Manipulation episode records
§

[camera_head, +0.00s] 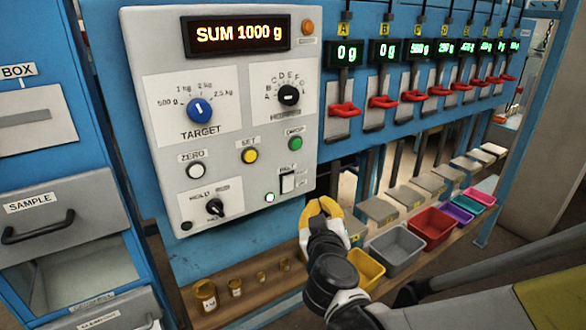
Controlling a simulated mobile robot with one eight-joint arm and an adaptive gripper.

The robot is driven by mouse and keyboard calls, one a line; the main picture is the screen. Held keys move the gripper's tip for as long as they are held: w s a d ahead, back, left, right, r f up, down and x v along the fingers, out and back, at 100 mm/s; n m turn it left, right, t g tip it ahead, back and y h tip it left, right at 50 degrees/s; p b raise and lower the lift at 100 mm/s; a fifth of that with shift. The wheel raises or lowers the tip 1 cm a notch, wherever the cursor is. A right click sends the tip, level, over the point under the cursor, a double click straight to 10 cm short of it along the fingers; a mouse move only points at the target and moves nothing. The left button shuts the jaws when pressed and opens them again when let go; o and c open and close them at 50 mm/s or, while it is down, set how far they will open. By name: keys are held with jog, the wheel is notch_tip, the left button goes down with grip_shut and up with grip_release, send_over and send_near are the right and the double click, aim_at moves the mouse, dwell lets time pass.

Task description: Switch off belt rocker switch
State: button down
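The belt rocker switch (288,183) is a small pale rocker in a dark frame, low on the right of the grey control panel (225,120). A small label sits just above it. A lit white-green lamp (269,197) glows to its lower left. I cannot tell for sure which way the rocker is tipped. My gripper (321,207), with yellow fingers, is just below and right of the switch, near the panel's lower right corner. It appears apart from the switch. How far its fingers are parted is unclear, and I see nothing held.
The display (237,34) reads SUM 1000 g. Target knob (199,111), hopper knob (289,95), hold knob (215,207) and several buttons share the panel. Red levers (344,109) line the right. Coloured bins (397,250) and small jars (205,295) stand on the shelf below.

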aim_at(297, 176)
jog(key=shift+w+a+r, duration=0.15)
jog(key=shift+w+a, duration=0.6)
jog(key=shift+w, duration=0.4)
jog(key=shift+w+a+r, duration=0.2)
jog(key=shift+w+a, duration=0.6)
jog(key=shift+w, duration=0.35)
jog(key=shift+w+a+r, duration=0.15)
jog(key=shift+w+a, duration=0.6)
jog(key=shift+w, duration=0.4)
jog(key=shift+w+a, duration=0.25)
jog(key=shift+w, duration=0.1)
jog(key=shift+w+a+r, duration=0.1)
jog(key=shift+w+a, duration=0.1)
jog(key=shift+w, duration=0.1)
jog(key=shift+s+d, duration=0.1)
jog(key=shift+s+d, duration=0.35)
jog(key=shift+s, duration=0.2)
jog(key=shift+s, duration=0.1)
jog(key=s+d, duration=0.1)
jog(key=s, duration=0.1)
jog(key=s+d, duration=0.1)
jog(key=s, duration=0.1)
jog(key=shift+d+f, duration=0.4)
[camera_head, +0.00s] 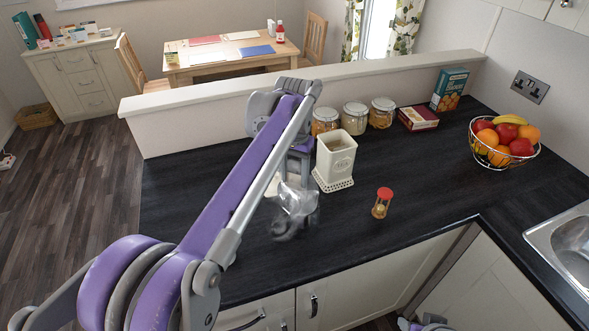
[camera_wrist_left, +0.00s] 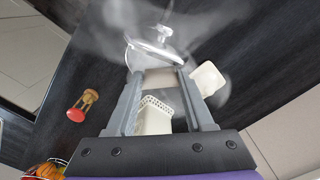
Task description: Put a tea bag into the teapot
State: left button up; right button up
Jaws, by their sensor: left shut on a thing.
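My left gripper (camera_wrist_left: 160,78) is shut on a small tan thing, seemingly a tea bag (camera_wrist_left: 160,80), mostly hidden between the fingertips. The glass teapot (camera_head: 295,203) stands on the dark worktop, just below the gripper in the picture. It looks clear and blurry. In the wrist view the teapot (camera_wrist_left: 150,48) shows a shiny metal round top just beyond the fingertips; I cannot tell whether it is open. The cream tea tin (camera_head: 336,162) stands open to its right.
A cream square lid (camera_wrist_left: 207,78) lies near the teapot. A red-topped sand timer (camera_head: 382,203) stands right of the tin. Several jars (camera_head: 355,118), a dark red box (camera_head: 418,117) and a fruit basket (camera_head: 503,142) stand farther back. The right-hand worktop is mostly clear.

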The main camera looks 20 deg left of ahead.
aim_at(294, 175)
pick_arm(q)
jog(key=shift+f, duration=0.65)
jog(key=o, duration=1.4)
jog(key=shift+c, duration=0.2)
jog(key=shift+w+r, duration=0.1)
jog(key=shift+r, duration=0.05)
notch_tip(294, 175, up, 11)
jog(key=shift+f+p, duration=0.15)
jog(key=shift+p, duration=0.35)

§

The exercise
Write out each line exactly as it appears, from the line with "Task description: Put" up to and including the line with "State: left button up; right button up".

Answer to this task
Task description: Put a tea bag into the teapot
State: left button up; right button up

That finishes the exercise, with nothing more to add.